== Provided data ==
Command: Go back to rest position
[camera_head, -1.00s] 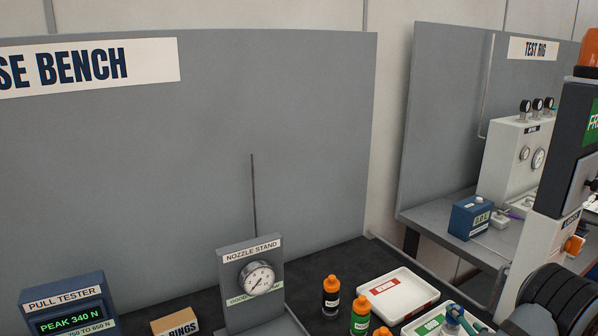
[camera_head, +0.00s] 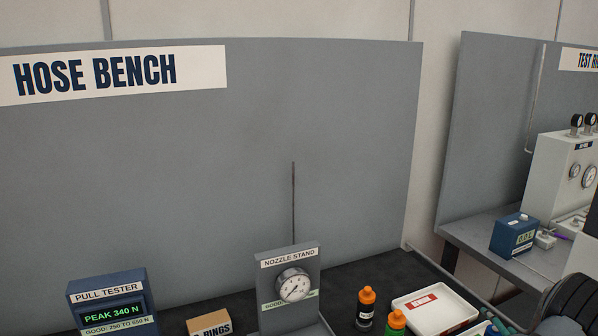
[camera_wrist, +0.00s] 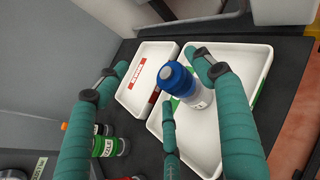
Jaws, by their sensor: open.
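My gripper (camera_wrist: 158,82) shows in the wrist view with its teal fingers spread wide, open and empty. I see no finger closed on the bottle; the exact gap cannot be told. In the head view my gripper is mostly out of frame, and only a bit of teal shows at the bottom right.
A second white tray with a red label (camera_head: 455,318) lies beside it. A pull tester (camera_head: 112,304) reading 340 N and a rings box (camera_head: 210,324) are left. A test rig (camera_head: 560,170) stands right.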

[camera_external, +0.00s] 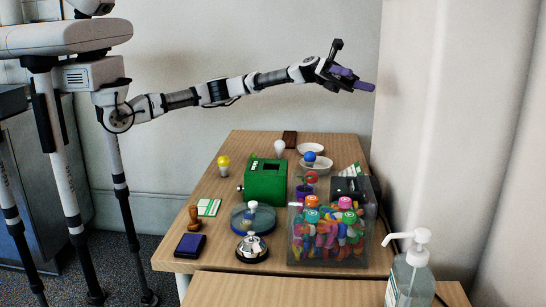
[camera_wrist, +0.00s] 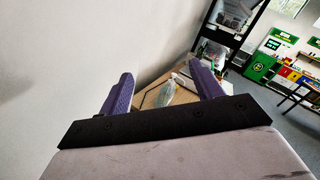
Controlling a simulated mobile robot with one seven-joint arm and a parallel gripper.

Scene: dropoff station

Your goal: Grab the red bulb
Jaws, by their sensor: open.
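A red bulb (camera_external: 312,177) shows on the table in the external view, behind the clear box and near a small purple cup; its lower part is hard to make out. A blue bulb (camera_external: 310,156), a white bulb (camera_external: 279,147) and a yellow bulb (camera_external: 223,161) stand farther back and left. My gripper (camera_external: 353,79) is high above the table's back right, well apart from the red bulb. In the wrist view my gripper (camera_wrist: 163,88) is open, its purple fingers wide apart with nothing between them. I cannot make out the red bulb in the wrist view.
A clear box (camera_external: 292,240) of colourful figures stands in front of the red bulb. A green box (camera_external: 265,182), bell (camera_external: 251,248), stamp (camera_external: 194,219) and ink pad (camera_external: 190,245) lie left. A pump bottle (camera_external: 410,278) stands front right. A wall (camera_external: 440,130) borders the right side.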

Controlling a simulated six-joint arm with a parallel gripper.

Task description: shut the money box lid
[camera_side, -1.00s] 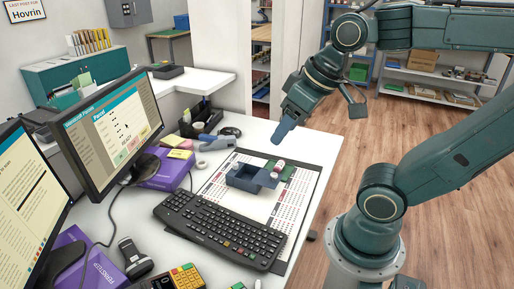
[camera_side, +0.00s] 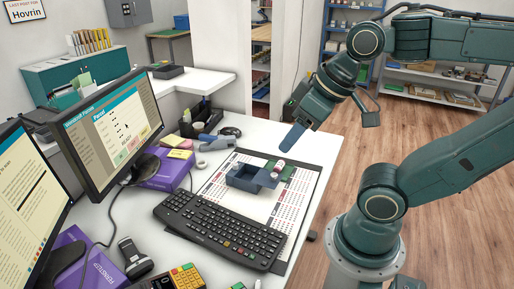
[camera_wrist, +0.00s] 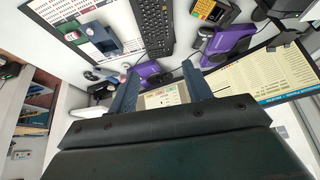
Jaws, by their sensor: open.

...

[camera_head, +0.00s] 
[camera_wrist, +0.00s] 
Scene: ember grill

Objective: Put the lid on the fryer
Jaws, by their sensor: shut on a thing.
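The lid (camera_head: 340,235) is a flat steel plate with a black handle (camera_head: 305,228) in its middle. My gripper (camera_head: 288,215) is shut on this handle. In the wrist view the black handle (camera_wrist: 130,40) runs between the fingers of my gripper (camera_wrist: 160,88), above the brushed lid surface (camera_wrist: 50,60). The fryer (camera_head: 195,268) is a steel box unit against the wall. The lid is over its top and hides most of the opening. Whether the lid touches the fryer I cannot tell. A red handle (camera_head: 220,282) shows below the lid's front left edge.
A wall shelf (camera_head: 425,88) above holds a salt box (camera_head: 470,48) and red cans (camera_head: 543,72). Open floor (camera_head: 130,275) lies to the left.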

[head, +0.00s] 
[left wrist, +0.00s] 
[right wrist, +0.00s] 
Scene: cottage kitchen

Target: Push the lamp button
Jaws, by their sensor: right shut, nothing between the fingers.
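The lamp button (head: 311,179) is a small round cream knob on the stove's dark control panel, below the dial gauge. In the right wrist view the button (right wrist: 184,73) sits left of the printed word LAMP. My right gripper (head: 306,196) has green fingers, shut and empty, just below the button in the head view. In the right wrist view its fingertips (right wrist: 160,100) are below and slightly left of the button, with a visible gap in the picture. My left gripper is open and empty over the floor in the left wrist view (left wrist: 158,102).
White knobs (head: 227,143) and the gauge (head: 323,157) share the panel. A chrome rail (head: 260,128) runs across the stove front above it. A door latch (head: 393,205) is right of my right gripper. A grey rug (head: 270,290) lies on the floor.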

...

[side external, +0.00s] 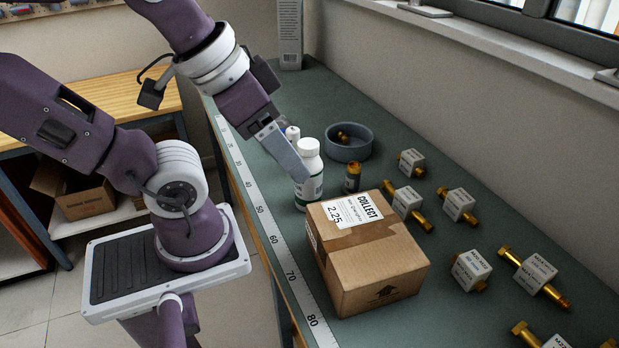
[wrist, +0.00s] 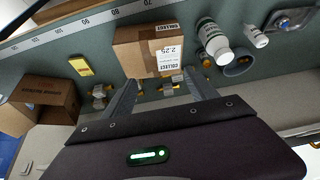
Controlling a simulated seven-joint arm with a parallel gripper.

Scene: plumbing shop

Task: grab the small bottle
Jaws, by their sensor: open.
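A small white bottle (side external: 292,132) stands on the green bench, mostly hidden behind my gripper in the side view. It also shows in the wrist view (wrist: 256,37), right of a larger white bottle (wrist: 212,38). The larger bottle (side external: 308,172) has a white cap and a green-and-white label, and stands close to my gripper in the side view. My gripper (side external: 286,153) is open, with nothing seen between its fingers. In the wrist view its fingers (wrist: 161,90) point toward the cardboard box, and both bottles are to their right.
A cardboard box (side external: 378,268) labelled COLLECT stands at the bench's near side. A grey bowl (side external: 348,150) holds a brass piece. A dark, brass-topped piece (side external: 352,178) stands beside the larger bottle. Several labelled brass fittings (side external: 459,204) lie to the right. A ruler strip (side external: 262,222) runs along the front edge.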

== What you will do ==
Only the lines from the one containing "Controlling a simulated mobile" through the one containing "Your goal: Grab the red bulb" are to be retyped, both boundary lines included, with no other material.

== Solution for this task ==
Controlling a simulated mobile robot with one seven-joint arm and a parallel gripper.

Scene: dropoff station

Your goal: Grab the red bulb

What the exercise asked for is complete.